■ What you should do
Your task is to quote exactly the run of lines that starts at the line containing "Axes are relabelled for" and ends at the line containing "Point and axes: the", including both.

■ Data shown
— Start —

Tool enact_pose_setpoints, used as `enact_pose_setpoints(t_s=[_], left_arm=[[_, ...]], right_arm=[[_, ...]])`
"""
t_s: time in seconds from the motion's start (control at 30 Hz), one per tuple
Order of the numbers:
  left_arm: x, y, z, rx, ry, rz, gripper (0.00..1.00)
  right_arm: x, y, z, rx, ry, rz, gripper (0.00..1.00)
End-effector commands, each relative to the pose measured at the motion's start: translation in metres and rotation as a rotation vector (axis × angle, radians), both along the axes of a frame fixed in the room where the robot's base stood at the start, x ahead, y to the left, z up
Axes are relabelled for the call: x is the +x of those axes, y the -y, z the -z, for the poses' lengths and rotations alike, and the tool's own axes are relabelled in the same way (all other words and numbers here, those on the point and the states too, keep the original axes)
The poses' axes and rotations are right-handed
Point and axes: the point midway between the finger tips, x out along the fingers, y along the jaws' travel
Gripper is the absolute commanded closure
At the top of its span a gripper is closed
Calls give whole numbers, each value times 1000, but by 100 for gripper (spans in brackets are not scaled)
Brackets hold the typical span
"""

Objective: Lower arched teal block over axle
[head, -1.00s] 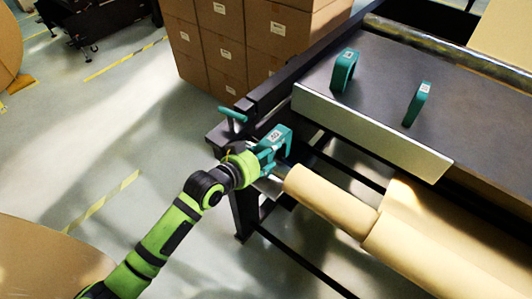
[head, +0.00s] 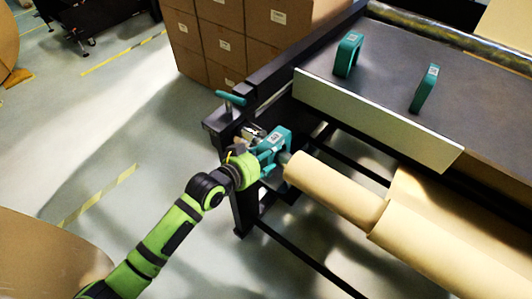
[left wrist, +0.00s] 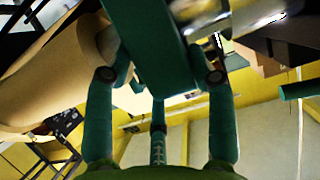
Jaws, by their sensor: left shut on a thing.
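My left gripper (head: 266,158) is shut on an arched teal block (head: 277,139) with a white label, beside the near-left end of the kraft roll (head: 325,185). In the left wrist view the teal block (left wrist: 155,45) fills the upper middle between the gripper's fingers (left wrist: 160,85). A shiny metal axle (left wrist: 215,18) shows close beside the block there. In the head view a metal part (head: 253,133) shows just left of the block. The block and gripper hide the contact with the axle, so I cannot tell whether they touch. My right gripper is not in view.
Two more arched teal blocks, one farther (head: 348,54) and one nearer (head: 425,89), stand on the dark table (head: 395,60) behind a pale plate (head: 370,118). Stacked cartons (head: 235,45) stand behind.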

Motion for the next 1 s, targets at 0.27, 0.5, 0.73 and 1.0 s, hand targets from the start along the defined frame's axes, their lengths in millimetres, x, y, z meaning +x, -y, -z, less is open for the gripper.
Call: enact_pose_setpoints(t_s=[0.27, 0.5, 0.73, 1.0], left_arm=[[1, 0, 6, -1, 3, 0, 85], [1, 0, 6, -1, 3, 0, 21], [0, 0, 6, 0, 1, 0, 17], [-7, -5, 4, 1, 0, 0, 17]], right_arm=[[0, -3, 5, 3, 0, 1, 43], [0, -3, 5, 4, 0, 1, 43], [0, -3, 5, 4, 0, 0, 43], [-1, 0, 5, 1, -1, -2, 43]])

— End —

■ Written response
Axes are relabelled for the call: x is the +x of those axes, y the -y, z the -z, for the poses' lengths and rotations alike, and the tool's own axes are relabelled in the same way (all other words and numbers here, those on the point and the states too, keep the original axes)
The poses' axes and rotations are right-handed
Point and axes: the point midway between the finger tips, x out along the fingers, y along the jaws' travel

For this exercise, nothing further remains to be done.